----- Records provided

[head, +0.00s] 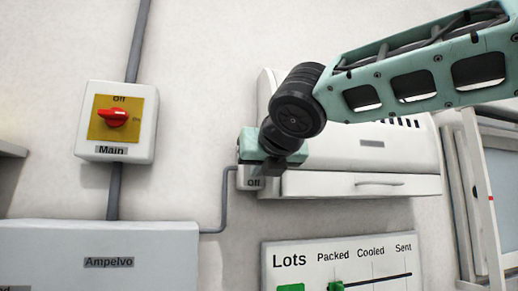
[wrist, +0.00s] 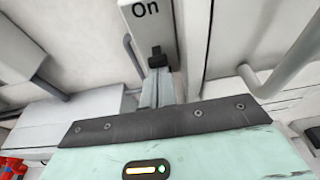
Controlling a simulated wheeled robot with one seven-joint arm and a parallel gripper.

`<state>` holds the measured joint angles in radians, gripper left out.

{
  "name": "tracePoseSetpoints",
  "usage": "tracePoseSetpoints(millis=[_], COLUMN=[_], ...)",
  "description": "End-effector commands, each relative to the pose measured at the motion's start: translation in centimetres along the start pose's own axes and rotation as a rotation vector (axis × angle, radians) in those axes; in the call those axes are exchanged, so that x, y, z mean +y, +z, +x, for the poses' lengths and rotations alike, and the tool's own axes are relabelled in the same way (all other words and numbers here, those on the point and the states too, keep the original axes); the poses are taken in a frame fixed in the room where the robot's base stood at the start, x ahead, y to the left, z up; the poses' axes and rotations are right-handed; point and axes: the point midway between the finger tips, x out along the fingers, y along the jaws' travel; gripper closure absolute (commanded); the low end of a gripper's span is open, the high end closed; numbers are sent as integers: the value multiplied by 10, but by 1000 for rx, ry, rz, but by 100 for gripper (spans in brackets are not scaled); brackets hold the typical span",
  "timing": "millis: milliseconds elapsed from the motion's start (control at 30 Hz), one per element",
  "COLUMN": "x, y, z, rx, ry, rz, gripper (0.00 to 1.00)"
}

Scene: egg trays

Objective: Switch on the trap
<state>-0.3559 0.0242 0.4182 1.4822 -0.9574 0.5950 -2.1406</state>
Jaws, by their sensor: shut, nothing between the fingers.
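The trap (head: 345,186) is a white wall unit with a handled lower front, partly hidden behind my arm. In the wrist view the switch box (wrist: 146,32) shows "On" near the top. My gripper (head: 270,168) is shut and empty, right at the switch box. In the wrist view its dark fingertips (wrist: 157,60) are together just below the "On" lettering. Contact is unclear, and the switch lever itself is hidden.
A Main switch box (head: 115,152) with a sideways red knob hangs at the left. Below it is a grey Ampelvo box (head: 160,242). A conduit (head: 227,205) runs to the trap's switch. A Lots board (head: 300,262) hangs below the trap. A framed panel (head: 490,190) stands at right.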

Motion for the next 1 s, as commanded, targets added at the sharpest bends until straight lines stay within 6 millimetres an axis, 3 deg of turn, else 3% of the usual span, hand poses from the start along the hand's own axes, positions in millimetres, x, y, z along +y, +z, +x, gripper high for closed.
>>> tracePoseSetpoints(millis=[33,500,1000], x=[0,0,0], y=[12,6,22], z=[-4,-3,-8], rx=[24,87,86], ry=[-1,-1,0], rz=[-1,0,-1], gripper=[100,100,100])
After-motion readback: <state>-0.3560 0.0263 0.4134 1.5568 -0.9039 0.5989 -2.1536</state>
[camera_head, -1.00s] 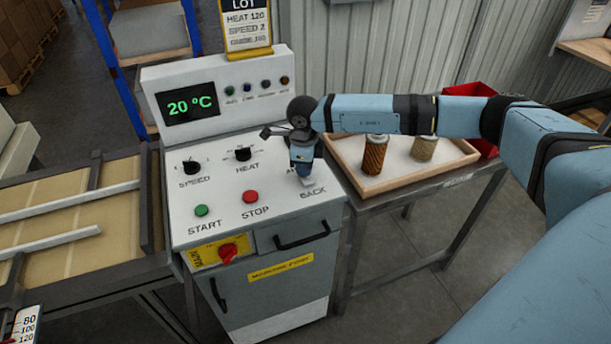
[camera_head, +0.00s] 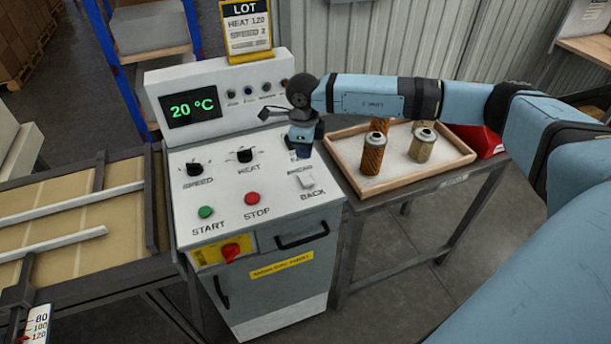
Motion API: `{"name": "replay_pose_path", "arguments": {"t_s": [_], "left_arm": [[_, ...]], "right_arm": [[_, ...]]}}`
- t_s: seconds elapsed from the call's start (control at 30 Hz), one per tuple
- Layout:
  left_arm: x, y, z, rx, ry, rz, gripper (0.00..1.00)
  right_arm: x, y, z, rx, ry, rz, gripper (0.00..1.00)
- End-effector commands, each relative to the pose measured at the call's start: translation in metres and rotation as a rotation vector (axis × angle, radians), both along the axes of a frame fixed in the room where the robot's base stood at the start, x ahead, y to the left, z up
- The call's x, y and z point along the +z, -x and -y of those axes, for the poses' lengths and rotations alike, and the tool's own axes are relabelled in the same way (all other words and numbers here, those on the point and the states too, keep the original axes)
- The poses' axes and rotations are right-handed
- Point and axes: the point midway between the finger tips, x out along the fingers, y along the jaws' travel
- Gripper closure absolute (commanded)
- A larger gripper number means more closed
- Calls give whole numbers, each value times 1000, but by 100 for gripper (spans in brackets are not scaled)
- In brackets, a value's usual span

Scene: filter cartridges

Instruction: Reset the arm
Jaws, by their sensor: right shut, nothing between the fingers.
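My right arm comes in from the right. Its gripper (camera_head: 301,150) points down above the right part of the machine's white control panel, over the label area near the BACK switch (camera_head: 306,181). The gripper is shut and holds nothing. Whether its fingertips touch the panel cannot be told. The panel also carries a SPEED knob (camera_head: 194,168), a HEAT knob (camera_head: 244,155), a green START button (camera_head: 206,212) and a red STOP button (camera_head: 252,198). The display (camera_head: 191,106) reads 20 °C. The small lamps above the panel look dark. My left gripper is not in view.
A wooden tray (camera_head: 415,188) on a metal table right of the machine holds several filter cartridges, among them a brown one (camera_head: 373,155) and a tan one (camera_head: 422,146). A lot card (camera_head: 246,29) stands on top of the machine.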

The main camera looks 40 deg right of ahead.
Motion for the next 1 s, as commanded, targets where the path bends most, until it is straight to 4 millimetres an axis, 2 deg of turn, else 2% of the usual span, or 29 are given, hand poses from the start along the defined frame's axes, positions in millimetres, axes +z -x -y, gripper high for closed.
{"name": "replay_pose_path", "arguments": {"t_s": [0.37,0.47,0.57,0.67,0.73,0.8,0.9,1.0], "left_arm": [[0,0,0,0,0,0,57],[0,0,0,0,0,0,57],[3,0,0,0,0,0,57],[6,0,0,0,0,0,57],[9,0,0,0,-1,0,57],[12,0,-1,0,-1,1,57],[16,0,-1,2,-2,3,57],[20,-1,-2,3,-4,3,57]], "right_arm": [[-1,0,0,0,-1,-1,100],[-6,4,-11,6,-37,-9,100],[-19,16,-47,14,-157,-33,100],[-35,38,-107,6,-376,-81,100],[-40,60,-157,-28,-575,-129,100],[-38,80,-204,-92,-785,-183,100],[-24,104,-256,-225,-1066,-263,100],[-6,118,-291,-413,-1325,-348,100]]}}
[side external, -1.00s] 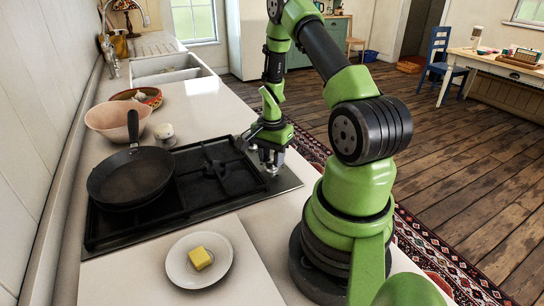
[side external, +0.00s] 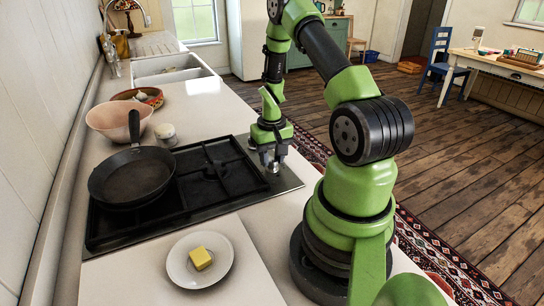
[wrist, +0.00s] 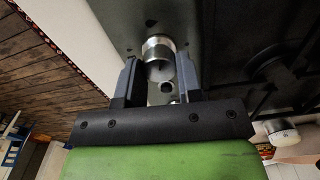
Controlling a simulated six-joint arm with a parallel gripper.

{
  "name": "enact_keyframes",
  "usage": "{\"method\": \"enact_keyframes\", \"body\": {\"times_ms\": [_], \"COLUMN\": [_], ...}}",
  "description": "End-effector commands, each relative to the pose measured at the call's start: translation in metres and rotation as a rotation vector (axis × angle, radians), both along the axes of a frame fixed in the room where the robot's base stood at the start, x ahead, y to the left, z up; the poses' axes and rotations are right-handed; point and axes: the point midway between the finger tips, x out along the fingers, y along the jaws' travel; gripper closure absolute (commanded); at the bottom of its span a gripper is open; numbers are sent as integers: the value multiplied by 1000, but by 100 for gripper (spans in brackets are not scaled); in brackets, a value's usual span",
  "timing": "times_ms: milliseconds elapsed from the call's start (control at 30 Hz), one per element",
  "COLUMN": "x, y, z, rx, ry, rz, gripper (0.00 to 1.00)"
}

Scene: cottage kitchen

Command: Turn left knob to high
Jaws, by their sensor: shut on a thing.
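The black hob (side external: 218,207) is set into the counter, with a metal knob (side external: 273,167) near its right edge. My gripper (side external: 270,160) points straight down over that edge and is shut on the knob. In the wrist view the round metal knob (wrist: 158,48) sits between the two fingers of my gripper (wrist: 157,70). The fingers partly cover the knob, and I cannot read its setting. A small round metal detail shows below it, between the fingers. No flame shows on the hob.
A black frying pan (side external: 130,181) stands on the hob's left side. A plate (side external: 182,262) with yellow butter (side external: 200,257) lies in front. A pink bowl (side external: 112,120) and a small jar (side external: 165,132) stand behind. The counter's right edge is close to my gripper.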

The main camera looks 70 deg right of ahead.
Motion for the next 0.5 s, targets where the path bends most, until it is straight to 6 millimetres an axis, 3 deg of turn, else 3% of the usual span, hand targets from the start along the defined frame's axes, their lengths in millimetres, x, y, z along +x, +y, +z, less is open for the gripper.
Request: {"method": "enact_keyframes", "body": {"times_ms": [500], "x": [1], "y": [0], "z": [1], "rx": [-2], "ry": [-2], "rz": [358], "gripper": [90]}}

----------

▶ _Written problem_:
List each line of the records that holds the string "COLUMN".

▶ _Final result_:
  "usage": "tracePoseSetpoints(millis=[_], COLUMN=[_], ...)",
  "COLUMN": "x, y, z, rx, ry, rz, gripper (0.00 to 1.00)"
  "usage": "{\"method\": \"enact_keyframes\", \"body\": {\"times_ms\": [_], \"COLUMN\": [_], ...}}",
  "COLUMN": "x, y, z, rx, ry, rz, gripper (0.00 to 1.00)"

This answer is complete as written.